-- YOUR OBJECTIVE --
Nothing but the lines from the line that contains "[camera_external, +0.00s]" through the line that contains "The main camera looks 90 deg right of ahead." should appear in the output, each reproduced exactly.

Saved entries

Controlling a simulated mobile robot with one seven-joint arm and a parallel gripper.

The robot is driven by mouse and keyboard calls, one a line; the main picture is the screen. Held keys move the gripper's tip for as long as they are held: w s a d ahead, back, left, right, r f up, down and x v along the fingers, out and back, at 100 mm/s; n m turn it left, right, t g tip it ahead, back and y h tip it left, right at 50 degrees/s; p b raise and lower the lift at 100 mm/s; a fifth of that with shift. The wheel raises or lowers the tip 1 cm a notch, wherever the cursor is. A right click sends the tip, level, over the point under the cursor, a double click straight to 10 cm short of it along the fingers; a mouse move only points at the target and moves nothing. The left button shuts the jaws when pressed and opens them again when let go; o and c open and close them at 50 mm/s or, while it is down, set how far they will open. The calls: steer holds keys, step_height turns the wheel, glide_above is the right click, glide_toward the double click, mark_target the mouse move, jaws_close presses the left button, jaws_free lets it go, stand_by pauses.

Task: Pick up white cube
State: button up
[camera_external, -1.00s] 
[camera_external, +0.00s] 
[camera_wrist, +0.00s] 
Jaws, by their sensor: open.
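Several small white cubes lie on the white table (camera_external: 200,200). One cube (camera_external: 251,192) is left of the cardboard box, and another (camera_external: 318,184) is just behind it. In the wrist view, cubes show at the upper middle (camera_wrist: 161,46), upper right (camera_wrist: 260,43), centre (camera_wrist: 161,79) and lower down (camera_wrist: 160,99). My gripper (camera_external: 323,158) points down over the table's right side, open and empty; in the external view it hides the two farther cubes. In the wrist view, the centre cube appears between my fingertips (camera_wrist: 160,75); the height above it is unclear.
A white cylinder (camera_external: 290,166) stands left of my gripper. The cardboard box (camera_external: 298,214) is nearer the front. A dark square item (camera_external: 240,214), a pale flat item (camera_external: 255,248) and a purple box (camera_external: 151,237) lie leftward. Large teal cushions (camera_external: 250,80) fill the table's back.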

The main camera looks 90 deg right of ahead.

---

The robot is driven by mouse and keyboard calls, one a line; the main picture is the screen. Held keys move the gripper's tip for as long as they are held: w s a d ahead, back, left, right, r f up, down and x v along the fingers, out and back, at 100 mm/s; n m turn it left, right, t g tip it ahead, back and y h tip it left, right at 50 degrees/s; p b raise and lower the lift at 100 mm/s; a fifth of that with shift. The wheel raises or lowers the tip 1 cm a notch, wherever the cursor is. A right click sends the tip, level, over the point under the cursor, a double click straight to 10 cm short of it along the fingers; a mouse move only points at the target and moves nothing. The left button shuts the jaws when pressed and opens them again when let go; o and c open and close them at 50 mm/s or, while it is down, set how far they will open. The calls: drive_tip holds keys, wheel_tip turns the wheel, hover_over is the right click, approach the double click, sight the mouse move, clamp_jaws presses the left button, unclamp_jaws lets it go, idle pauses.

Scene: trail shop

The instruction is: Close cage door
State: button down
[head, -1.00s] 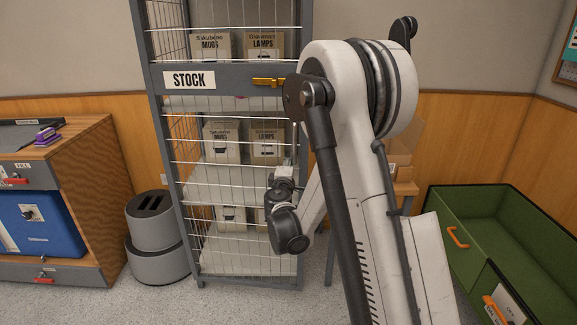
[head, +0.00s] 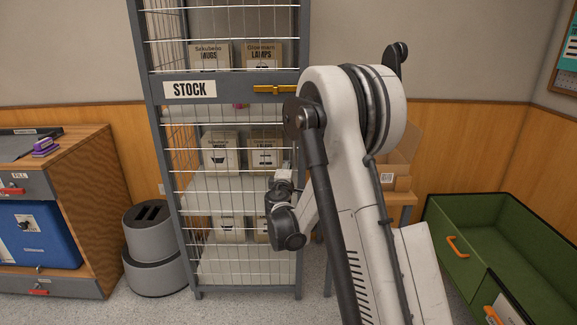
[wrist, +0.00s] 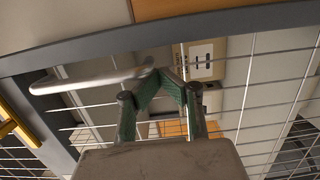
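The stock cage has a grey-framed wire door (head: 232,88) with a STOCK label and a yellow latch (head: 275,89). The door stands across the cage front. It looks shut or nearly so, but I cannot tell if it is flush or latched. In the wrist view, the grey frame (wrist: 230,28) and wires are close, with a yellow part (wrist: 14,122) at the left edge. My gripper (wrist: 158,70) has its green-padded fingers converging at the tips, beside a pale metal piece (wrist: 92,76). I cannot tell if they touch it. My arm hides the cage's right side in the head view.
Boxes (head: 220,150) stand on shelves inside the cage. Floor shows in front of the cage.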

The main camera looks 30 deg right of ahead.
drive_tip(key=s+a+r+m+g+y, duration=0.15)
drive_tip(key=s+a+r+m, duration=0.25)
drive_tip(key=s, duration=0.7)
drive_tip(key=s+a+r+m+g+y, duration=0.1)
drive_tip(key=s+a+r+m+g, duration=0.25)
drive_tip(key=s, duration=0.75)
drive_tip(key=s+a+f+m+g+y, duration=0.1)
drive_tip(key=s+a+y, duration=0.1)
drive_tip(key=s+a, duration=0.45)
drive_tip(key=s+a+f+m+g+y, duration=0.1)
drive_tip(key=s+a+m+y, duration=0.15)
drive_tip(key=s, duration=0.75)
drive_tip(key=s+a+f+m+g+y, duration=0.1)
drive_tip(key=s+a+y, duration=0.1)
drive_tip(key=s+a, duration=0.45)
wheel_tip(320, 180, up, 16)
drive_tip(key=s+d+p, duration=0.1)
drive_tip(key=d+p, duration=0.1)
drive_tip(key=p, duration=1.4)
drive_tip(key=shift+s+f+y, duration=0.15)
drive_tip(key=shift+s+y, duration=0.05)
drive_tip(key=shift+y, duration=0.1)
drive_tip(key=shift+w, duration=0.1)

-- TASK RESULT --
[camera_external, +0.00s] 
[camera_wrist, +0.00s] 
Jaws, by their sensor: open.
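Several small white cubes lie on the white table (camera_external: 200,200). One cube (camera_external: 251,192) is left of the cardboard box, and another (camera_external: 318,184) is just behind it. In the wrist view, cubes show at the upper middle (camera_wrist: 161,46), upper right (camera_wrist: 260,43), centre (camera_wrist: 161,79) and lower down (camera_wrist: 160,99). My gripper (camera_external: 323,158) points down over the table's right side, open and empty; in the external view it hides the two farther cubes. In the wrist view, the centre cube appears between my fingertips (camera_wrist: 160,75); the height above it is unclear.
A white cylinder (camera_external: 290,166) stands left of my gripper. The cardboard box (camera_external: 298,214) is nearer the front. A dark square item (camera_external: 240,214), a pale flat item (camera_external: 255,248) and a purple box (camera_external: 151,237) lie leftward. Large teal cushions (camera_external: 250,80) fill the table's back.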

The main camera looks 90 deg right of ahead.

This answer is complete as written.